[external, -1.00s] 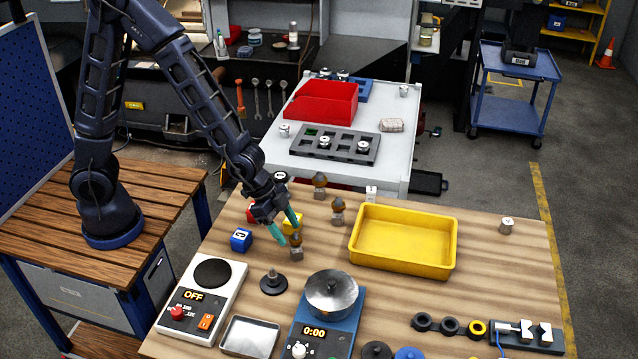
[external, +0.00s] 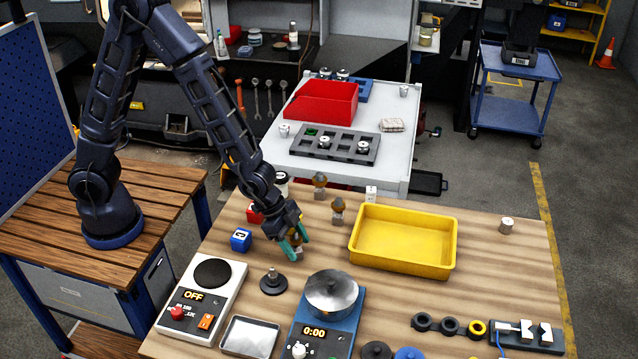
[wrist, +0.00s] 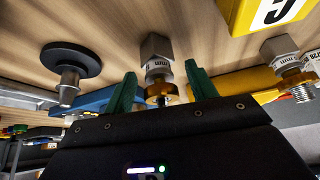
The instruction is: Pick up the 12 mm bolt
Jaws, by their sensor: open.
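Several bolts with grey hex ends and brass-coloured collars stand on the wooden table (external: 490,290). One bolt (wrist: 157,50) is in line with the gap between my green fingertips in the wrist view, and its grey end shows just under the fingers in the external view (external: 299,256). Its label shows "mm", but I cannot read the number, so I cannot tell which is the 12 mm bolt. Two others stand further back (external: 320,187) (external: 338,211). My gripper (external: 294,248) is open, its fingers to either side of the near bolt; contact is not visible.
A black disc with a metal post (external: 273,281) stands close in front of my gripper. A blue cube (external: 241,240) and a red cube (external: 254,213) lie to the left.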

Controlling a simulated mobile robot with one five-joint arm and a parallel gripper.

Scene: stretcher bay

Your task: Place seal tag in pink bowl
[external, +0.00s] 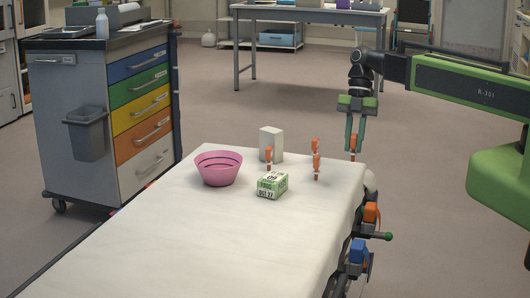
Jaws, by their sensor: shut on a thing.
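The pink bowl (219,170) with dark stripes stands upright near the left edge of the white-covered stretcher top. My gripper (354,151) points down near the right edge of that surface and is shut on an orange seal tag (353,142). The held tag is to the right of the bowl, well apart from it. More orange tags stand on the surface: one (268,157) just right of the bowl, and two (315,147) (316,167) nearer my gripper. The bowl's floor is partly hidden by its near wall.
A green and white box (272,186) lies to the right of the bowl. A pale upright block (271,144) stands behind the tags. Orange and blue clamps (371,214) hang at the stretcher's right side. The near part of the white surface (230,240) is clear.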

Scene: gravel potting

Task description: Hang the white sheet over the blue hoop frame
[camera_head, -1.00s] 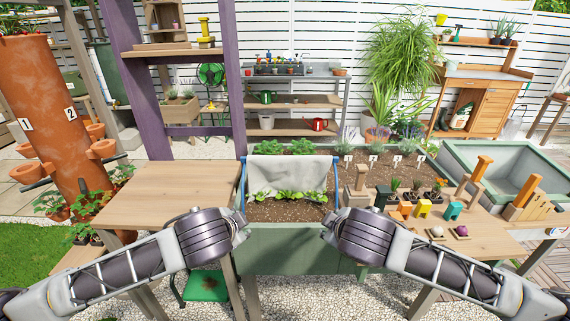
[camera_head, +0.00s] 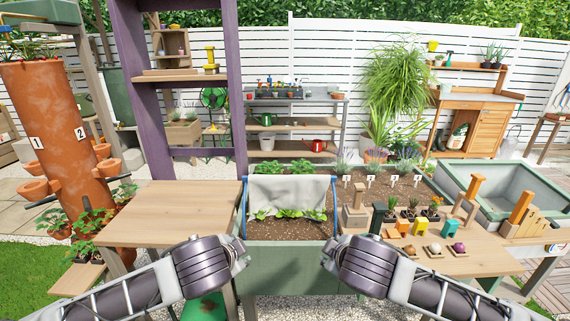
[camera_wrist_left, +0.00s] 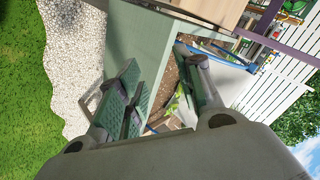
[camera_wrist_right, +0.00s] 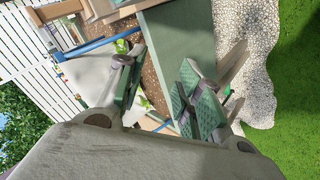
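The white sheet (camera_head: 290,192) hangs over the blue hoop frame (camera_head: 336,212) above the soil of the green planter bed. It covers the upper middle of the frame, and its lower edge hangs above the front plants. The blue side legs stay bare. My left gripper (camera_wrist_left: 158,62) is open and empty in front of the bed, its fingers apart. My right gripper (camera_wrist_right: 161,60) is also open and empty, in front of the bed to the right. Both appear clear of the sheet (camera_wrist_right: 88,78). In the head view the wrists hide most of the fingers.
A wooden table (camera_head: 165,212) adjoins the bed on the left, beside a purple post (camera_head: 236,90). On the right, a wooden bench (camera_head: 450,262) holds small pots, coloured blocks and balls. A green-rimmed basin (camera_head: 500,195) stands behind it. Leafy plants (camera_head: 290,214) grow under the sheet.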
++++
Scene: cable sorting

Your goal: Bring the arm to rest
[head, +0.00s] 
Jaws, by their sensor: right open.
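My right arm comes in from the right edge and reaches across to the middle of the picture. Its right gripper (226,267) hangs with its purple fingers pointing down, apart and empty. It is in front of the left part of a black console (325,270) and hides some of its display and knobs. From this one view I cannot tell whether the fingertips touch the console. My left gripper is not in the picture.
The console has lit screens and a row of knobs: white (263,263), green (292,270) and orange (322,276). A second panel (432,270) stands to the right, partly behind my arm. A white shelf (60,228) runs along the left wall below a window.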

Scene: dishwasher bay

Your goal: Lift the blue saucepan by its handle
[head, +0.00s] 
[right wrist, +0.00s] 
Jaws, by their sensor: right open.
++++
Problem requirements:
Keep to the lines above from the line with "[external, -1.00s]" to the line with "The instruction is: Pick up the 12 mm bolt", and set down exactly those, inclusive, with nothing else and every picture left out.

Answer to this problem:
[external, -1.00s] 
[external, +0.00s] 
[wrist, +0.00s] 
The instruction is: Pick up the 12 mm bolt

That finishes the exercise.